Math classes in "Amber Hill," the traditional school, generally consisted of a 15-20 minute lecture and working of example problems, followed by time for students to practice similar problems. Students were tracked into one of eight different levels depending on their prior test scores and teachers' judgment of their abilities. Overall, the atmosphere was described as calm and the students were motivated; in a short study of time-on-task, Boaler never observed fewer than 90% of students doing their work during the class. However, interview and survey data revealed that students found the work to be "boring and tedious" (Boaler, 1998, p. 45), and students described math as "rule following" (p. 46) and "cue-based" (p. 47), meaning students typically expected a task to indicate which rule to follow for solving a particular type of problem.
The other school in the study, "Phoenix Park," favored progressive education over traditional schooling. The atmosphere was very relaxed, and students were encouraged to accept responsibility for their own learning. Most of the math lessons were open-ended projects and students worked in mixed-ability groups. Boaler's description of the curriculum includes tasks like, "The volume of a shape is 216, what can it be?" When students needed math they did not know, they would get help from the teacher. When students lost interest, they were free to wander both physically and mentally in search of other work that might interest them. In the same short study of time-on-task, Boaler never recorded more than 70% of students working, and some students never appeared to do any work. When asked to describe their math lessons, the most common response from students was "noisy," followed by "good atmosphere" and "interesting" (p. 50). About a fifth of the students reported not liking having so much freedom in the classroom.
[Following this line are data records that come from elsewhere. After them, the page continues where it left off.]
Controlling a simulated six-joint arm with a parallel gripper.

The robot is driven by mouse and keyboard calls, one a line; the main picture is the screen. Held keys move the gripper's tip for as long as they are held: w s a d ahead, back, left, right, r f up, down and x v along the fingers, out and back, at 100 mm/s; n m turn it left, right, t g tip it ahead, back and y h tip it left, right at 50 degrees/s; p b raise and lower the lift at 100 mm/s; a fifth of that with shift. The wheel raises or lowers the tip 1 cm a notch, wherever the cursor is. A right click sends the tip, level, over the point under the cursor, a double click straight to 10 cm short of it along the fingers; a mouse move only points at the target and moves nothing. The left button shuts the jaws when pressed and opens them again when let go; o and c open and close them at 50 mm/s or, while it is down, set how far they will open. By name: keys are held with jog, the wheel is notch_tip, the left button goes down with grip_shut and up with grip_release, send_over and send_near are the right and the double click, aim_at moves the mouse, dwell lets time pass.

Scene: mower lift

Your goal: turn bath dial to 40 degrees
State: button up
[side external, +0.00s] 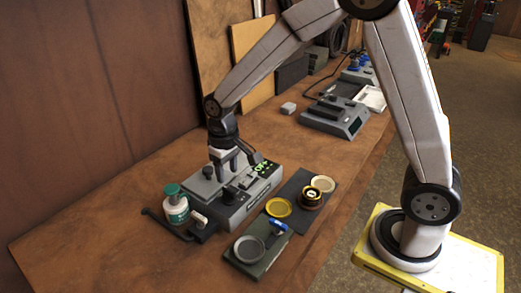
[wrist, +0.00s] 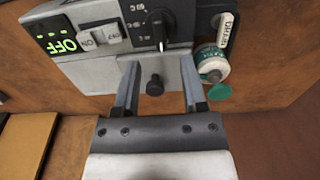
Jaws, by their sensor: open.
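The water bath (side external: 232,205) is a grey box on the bench, also seen in the wrist view (wrist: 85,72). Its black bath dial (wrist: 158,22) sits on a dark panel with temperature marks on its left; the white pointer line points toward my gripper, and I cannot read its exact setting.
A white bottle with a green cap (side external: 176,208) stands beside the bath. Another grey device (side external: 335,117) stands farther back. Bench wood between them is clear.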

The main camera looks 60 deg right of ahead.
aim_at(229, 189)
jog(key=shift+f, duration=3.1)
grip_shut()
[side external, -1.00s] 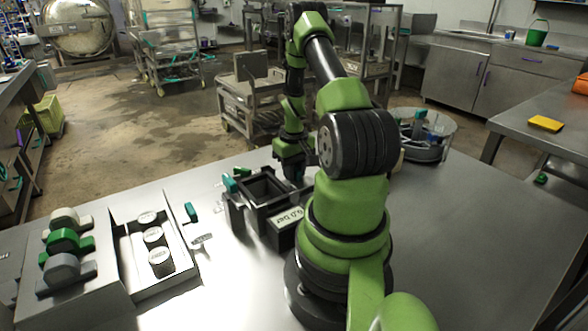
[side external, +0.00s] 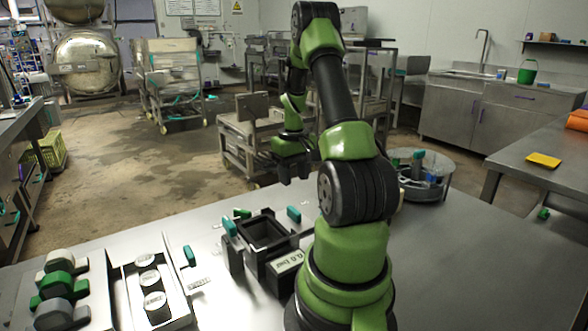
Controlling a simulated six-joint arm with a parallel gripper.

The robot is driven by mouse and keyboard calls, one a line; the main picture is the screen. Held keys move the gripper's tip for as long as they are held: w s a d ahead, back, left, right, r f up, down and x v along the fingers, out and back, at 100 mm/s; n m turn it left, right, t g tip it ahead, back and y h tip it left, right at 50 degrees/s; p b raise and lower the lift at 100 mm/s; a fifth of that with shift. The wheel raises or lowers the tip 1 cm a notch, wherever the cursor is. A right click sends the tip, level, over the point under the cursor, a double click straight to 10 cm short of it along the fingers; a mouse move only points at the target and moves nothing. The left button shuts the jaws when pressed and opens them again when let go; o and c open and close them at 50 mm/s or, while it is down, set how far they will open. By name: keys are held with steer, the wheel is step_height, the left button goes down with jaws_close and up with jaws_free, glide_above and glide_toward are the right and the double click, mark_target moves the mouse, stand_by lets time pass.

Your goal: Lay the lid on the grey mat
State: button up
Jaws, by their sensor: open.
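My gripper (side external: 294,178) points down, open and apart from the table, with no object visible between its jaws. In the picture it is above and slightly right of a black square-topped vessel (side external: 250,247). The vessel's dark recessed top seems open, with teal clamp pieces (side external: 229,227) around it. I cannot make out a separate lid. A dark edge right of the vessel runs behind my arm, and I cannot tell what it is. I cannot pick out a grey mat; my arm hides part of the table.
A "6.0 bar" gauge box (side external: 287,268) adjoins the vessel. A metal tray (side external: 127,283) with several white-topped cans stands left, beside a rack of green and grey handles (side external: 60,283). A round glass-walled container (side external: 428,180) stands back right. The table front right is bare.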

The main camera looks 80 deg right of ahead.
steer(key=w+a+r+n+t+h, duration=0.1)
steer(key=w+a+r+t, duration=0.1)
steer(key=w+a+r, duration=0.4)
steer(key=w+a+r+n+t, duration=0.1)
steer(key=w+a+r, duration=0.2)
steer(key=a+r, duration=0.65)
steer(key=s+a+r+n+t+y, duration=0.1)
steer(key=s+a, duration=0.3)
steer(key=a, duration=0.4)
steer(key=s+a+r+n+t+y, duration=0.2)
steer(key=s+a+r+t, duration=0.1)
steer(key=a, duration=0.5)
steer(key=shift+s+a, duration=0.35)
When comparing student attitudes in the two schools, Boaler found that Phoenix Park students reported being more interested in their lessons/projects, while Amber Hill students complained about their textbooks. At Amber Hill, boys reported being significantly more positive about mathematics than girls; at Phoenix Park there were no such differences.
One of the ways Boaler measured math performance was to give students a pre-test measuring their skills with volume and angles, then two weeks later give them an architectural activity using those same skills in context. A score of 1 represented a correct (or nearly correct) answer, while a 2 represented an incorrect answer. The percentage of students scoring a 1 on each task is shown in the table below.
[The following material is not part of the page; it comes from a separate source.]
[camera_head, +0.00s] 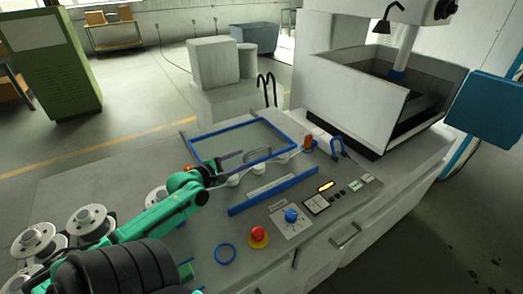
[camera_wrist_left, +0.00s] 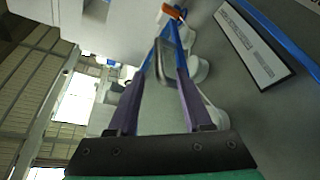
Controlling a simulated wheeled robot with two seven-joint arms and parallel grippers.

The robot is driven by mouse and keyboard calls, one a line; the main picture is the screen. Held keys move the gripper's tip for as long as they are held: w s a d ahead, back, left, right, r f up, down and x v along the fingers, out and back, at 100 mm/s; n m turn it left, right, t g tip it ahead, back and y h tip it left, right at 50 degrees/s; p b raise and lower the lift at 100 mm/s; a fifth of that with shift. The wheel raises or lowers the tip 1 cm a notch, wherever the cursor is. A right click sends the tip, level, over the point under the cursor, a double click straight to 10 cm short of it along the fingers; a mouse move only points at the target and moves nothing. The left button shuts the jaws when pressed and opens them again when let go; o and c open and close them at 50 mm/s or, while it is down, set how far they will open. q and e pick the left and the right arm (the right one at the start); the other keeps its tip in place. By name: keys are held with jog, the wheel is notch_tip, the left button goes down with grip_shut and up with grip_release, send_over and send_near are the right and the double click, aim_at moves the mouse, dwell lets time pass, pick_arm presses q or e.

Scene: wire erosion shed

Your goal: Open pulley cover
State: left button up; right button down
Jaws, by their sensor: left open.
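The pulley cover is a clear panel in a blue frame (camera_head: 207,135) on the machine's worktop. A grey loop handle (camera_head: 258,155) stands at its near right part. My left gripper (camera_head: 240,162) comes in from the left, low over the cover, with its purple fingers pointing at the handle. In the left wrist view the open fingers (camera_wrist_left: 162,75) lie on either side of the handle (camera_wrist_left: 165,62) as pictured. I cannot tell whether they touch it. White rollers (camera_wrist_left: 198,68) show beside the right finger. My right gripper is not in view.
White spools (camera_head: 86,222) sit at left. An orange part (camera_head: 308,142) and the white tank (camera_head: 350,88) stand beyond the cover's right side.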

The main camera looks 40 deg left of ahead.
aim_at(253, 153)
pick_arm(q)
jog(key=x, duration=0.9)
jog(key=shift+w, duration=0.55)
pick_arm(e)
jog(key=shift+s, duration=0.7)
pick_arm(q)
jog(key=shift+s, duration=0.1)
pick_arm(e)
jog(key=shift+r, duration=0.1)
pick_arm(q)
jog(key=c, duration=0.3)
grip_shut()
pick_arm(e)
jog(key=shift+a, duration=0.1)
Pre-Test Volume | Pre-Test Angle | Architectural Task Volume | Architectural Task Angle | |
Amber Hill | 72% | 94% | 55% | 64% |
Phoenix Park | 60% | 94% | 75% | 82% |
So while Amber Hill students scored better with decontextualized problems, Phoenix Park students did better with the tasks that more closely resembled using math in the real world. Boaler noticed a pattern in Amber Hill students' responses for the architectural angle task: many students took the word "angle" as a prompt to use trigonometry, even though none was needed.
While many might assume the traditional style of Amber Hill would result in those students receiving higher standardized test scores, Boaler suspected that transferring their knowledge from textbook to exam might be more difficult for Amber Hill students, as the exam contained questions that went beyond the simple application of rules and procedures. In examining GCSE exam scores from the end of Year 11, Boaler found 11% of students at both Amber Hill and Phoenix Park received an A-C grade, but 88% of Phoenix Park students passed the exam compared to only 71% at Amber Hill. Boys at Amber Hill received significantly higher grades than girls (20% to 9%), while no such significant differences were found at Phoenix Park (13% for boys, 15% for girls).
In the discussion section of the article, Boaler returns to survey data and exposes the differences in attitudes towards math among students from both schools. Amber Hill students admit that they didn't see connections between their textbook exercises and the real world, while Phoenix Park students talked more about the process of solving problems and using mathematics as an adaptable tool. In her conclusion, Boaler claims that while Amber Hill students knew more mathematics, the students from Phoenix Hill could apply more mathematics because their style of learning had forced them to become more flexible in their approach and more forgiving of their environment. Boaler does criticize the open approach of Phoenix Park because despite the relatively favorable test scores in comparison to Amber Hill, it led to a great deal of wasted student time. Regardless of the curricular and pedagogical details, Boaler's final conclusion is that "a traditional textbook approach that emphasizes computation, rules, and procedures, at the expense of depth of understanding, is disadvantageous to students, primarily because it encourages learning that is inflexible, school-bound, and of limited use" (p. 60).
Are Boaler's findings enough to end the math wars? If the answer was "yes," they would have ended in 1998 when the article was published. While the article does come across as a victory for reform, I don't think we can equate the progressive, open style of Phoenix Park with the expectation of "normal" reform classrooms. Similarly, Amber Hill might be more traditional than a "normal" traditional classroom. Still, Boaler's methodology helps shed light on how researchers try to answer the "traditional-vs.-reform" question, and this work helps us think about the importance of how we assess and how our perspective of learning changes when we view it through the lens of learning transfer. Boaler's conclusion should still be useful information regardless of your perceived approach, even if it falls short of declaring a cessation of hostilities.
[1] In addition, the lack of free public access to high-quality mathematics education research also sustains the math wars. After all, it's largely public opinion that keeps the war going, and researchers have allowed themselves to contribute to a system that discourages the public from seeing their published results. I'm hoping these posts put a dent in that knowledge gap, but I can only do so much. For a big step towards a long-term solution to this problem, I urge you to support HR 4004, the Federal Research Public Access Act, as well as http://thecostofknowledge.com/. Finally, something I think both the traditionalists and reforms can both get behind.
References
Boaler, J. (1998). Open and closed mathematics: Student experiences and understandings. Journal for Research in Mathematics Education, 29(1), 41-62.
Lave, J., & Wenger, E. (1991). Situated learning: Legitimate peripheral participation (p. 138). Cambridge, UK: Cambridge University Press.